Dans ces conditions, comment peut-on encore parler de liberté de la presse ?
Cette liberté fondamentale n’existe pas, lorsqu’Arnaud Lagardère réagit, certes, avec un peu de retard, au coup de fil de l’un de ses grands amis, Nicolas Sarkozy, qui n’a pas supporté de voir sa femme au bras de son amant à la une de Match le 25 août dernier. Non que ce soit toujours grandiose, Match. C’est du people haut de gamme, avec des photographes roués au scoop qui gardent des airs de paparazzi. Mais on s’en moque. Le problème est ailleurs. Que l’on puisse faire virer un directeur sous prétexte qu’une photo a déplu, voilà qui interpelle, consterne, étrangle. Que l’homme qui s’est senti blessé se nomme Sarkozy n’y change rien, au contraire.

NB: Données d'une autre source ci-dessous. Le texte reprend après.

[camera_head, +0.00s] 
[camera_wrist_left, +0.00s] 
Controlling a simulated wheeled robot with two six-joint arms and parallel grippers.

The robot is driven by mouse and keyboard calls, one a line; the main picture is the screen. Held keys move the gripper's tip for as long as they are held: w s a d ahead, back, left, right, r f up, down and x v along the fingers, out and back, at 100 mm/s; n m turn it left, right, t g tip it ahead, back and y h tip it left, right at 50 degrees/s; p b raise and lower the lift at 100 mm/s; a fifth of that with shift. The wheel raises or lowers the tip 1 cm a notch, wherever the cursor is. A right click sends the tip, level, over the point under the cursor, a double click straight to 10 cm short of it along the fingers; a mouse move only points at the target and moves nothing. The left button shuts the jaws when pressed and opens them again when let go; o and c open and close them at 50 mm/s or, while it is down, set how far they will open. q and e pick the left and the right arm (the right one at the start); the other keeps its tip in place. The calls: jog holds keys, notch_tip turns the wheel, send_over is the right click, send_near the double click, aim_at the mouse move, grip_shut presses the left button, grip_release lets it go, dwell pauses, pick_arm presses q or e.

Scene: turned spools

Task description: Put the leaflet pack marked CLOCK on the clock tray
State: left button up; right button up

Cet homme-là, candidat en 2007, devrait donner l’exemple en acceptant les règles du jeu démocratique de la presse, et en ne cherchant pas à faire pression par tous les moyens à sa disposition (et Dieu sait qu’il en a) pour se venger. Quel bel exemple de civisme que celui de la vendetta, Monsieur Nicolas Sarkozy, vous êtes héroïque ! Outre que vous défendez sournoisement un modèle de société anti-démocratique dans lequel la presse serait muselée plus encore qu’au temps de l’ORTF, vous ne jouez décidément pas le jeu. On n’utilise pas impunément son image quand on est homme politique et arrivé à ce niveau de responsabilités étatiques. On ne décide pas, sans en prévoir toutes les conséquences, y compris les plus fâcheuses, de projeter son couple sous les flashs de la presse, décidant de donner à la France l’image d’un Bruce Willis (en moins sexy) marié à une femme d’affaires glamour. On ne s’étonne pas, à ce jeu-là, que Demi Moore puisse filer le guilledou avec quelqu’un d’autre, et que cela se sache. Quand on fait tout pour être super-over-médiatisé jusqu’à la nausée, il y a des retombées. Ces retombées, vous ne le savez pas encore, c’est que jamais la France ne vous élira en 2007.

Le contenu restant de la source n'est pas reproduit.